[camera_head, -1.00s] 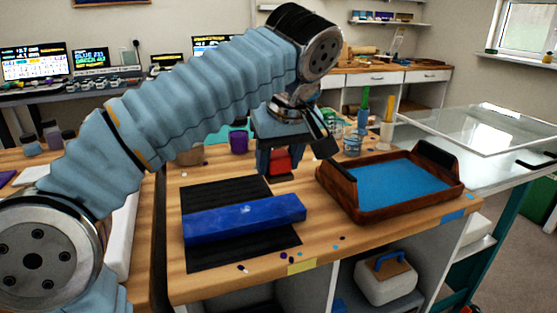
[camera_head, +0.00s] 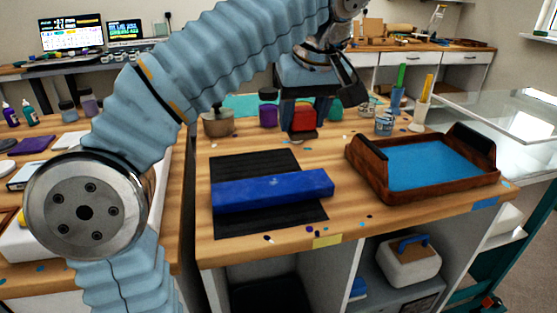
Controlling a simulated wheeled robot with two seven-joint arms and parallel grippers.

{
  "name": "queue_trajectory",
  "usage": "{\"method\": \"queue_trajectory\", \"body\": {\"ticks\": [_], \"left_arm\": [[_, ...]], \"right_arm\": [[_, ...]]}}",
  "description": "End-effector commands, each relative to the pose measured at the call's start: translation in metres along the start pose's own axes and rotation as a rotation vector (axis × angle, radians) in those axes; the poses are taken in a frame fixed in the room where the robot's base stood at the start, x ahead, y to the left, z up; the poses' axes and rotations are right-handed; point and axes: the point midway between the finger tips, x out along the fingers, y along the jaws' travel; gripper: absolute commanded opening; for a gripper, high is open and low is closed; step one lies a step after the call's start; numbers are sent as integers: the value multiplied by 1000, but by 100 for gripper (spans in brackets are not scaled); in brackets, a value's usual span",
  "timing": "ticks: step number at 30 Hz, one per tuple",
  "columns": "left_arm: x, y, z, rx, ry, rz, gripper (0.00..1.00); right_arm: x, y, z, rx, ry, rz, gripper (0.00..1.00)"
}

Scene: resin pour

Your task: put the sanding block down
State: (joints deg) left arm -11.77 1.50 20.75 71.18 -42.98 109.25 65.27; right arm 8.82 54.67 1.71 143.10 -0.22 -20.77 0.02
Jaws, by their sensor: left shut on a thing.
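My left gripper (camera_head: 304,119) hangs down over the back part of the wooden bench. It is shut on the sanding block (camera_head: 303,118), a small red block with a greyish lower part, held between the two dark fingers. The block shows above the bench top, behind the black mat; whether its underside touches the wood is hard to tell. My right gripper is not in view.
A long blue block (camera_head: 272,189) lies on the black mat (camera_head: 240,164). A wooden tray (camera_head: 437,194) with a blue filling stands to the right. A metal pot (camera_head: 218,123), purple cup (camera_head: 268,115) and small clear cup (camera_head: 384,124) stand behind. Bare wood lies between mat and tray.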

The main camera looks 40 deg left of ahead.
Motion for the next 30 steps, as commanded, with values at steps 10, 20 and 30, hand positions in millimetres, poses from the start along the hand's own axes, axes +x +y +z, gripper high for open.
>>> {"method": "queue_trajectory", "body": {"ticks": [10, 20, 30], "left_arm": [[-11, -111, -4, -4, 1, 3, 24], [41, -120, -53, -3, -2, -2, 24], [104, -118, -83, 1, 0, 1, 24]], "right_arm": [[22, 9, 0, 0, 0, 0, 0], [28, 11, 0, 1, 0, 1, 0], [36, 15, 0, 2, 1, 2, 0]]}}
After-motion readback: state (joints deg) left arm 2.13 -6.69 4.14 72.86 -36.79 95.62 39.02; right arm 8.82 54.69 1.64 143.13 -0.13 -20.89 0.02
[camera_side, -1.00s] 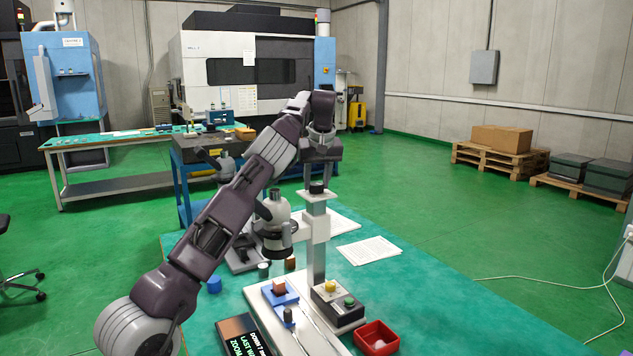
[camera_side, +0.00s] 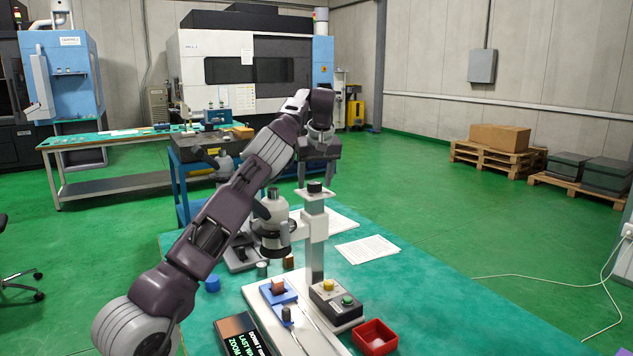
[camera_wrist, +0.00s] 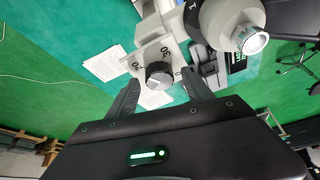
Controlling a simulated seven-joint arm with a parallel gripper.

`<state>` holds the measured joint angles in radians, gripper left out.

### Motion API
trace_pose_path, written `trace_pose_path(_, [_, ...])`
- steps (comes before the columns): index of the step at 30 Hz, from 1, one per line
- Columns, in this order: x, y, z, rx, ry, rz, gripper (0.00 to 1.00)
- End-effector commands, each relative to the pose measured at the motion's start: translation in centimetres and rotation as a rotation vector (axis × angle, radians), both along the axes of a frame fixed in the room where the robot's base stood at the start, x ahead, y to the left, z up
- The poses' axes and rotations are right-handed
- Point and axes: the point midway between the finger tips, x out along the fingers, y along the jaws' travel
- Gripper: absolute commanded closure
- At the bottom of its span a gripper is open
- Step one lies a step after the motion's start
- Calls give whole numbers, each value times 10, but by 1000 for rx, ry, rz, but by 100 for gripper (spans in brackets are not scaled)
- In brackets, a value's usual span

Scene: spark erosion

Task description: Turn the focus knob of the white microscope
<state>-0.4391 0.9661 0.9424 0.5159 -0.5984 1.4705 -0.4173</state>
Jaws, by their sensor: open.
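The white microscope (camera_side: 273,230) stands on the green table, its head to the left of an upright column. A dark round knob (camera_side: 315,187) sits on a white plate at the column top. In the wrist view this knob (camera_wrist: 158,75) has number marks on the white housing around it. My gripper (camera_side: 316,176) is above the column top, pointing down. In the wrist view my gripper (camera_wrist: 161,77) is open, one finger on each side of the knob. I cannot tell whether either finger touches it.
A red tray (camera_side: 375,337), a control box with buttons (camera_side: 336,299) and a dark display (camera_side: 245,335) are near the base. Papers (camera_side: 367,250) lie right of the column.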

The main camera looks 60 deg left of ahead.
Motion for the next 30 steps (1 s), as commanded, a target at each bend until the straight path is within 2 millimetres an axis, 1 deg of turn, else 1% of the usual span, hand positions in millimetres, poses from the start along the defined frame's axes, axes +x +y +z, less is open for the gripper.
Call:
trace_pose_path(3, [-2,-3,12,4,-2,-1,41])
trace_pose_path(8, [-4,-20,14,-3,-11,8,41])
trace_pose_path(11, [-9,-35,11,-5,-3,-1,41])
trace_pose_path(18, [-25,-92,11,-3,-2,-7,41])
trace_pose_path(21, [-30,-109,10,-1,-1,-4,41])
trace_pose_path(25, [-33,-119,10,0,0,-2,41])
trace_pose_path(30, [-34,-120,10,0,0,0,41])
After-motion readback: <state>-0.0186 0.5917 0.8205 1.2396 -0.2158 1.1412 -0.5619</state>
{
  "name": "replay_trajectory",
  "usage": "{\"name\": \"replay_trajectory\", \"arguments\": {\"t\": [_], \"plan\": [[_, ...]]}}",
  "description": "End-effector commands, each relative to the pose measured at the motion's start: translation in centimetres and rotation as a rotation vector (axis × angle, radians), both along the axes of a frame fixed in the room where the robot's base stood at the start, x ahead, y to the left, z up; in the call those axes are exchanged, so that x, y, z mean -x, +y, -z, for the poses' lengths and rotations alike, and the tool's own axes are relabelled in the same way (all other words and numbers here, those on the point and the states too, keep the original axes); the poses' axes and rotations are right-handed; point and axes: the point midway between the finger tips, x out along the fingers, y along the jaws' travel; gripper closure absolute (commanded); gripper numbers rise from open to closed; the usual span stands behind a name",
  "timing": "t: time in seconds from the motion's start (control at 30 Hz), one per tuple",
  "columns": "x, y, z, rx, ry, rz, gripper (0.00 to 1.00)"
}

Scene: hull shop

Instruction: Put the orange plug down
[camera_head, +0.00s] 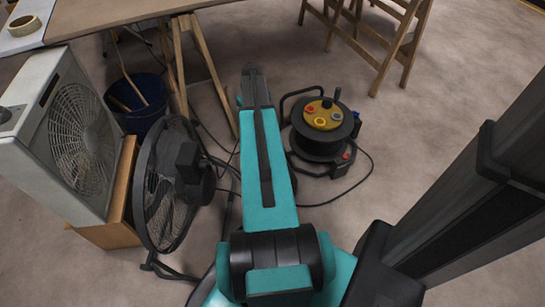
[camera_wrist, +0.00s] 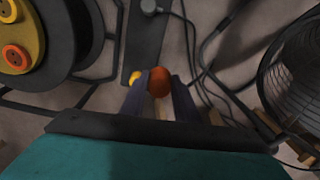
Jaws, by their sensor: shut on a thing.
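The orange plug (camera_wrist: 159,81) is between the two dark fingers of my gripper (camera_wrist: 161,76) in the wrist view, and the gripper is shut on it. A pale part shows below the plug between the fingers. A dark strip (camera_wrist: 151,42) lies just beyond the plug, with a yellow piece (camera_wrist: 134,77) beside the left finger and a grey plug (camera_wrist: 149,6) at its far end. I cannot tell whether the orange plug touches the strip. In the head view my arm hides the plug and the strip.
A cable reel (camera_head: 323,148) stands right of my arm; a black round fan (camera_head: 165,195) stands left. Further left are a white box fan (camera_head: 75,140) and a blue bucket (camera_head: 138,105). A trestle table (camera_head: 125,14) is behind. Loose cables (camera_wrist: 205,75) lie beside the gripper.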

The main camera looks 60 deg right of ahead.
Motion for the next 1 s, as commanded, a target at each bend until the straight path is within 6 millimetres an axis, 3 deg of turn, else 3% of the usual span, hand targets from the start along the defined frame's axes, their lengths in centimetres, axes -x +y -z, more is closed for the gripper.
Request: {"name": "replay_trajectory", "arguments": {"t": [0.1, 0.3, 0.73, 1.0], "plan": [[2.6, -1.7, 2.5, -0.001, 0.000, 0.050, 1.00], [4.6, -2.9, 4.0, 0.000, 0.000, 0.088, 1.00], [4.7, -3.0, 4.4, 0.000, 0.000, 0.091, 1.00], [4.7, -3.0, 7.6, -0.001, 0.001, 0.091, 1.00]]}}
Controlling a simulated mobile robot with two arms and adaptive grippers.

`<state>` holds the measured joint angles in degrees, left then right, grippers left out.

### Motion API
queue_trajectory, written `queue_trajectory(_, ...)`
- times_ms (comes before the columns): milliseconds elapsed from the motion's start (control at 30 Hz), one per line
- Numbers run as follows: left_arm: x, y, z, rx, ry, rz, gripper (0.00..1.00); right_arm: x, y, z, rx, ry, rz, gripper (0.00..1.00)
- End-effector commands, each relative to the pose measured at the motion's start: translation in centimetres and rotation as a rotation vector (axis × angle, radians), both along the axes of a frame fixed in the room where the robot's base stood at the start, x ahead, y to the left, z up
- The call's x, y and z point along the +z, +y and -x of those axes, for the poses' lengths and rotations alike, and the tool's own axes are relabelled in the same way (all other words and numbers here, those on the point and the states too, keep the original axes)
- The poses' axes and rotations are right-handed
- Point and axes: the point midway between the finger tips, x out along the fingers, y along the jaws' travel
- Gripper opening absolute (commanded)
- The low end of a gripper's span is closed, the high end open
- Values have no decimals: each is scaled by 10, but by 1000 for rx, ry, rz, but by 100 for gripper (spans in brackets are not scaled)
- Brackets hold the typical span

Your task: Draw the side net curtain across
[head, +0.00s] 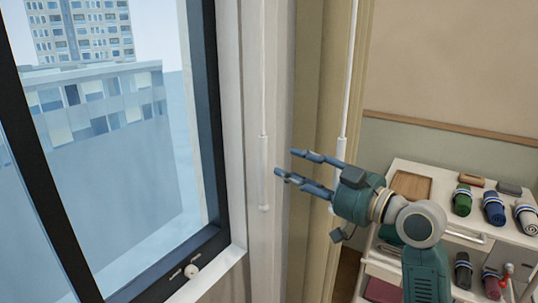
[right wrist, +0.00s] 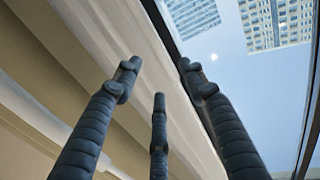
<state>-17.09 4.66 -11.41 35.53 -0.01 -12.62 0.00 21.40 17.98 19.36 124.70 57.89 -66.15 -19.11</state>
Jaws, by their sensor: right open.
______________________________
▸ **WRITTEN REQUEST**:
Copy each line from the data above that includes "tool".

▸ **ANSWER TO THE TASK**:
  "description": "End-effector commands, each relative to the pose measured at the motion's start: translation in centimetres and rotation as a rotation vector (axis × angle, radians), both along the axes of a frame fixed in the room where the robot's base stood at the start, x ahead, y to the left, z up; in the call those axes are exchanged, so that x, y, z mean -x, +y, -z, for the poses' lengths and rotations alike, and the tool's own axes are relabelled in the same way (all other words and numbers here, those on the point and the states too, keep the original axes); the poses' axes and rotations are right-handed; point and axes: the point midway between the finger tips, x out along the fingers, y along the jaws' travel; gripper closure absolute (commanded); gripper numbers rise from open to closed; the usual span stands behind a name",
- The call's x, y and z point along the +z, +y and -x of those axes, for the poses' lengths and rotations alike, and the tool's own axes are relabelled in the same way (all other words and numbers here, those on the point and the states too, keep the original axes)

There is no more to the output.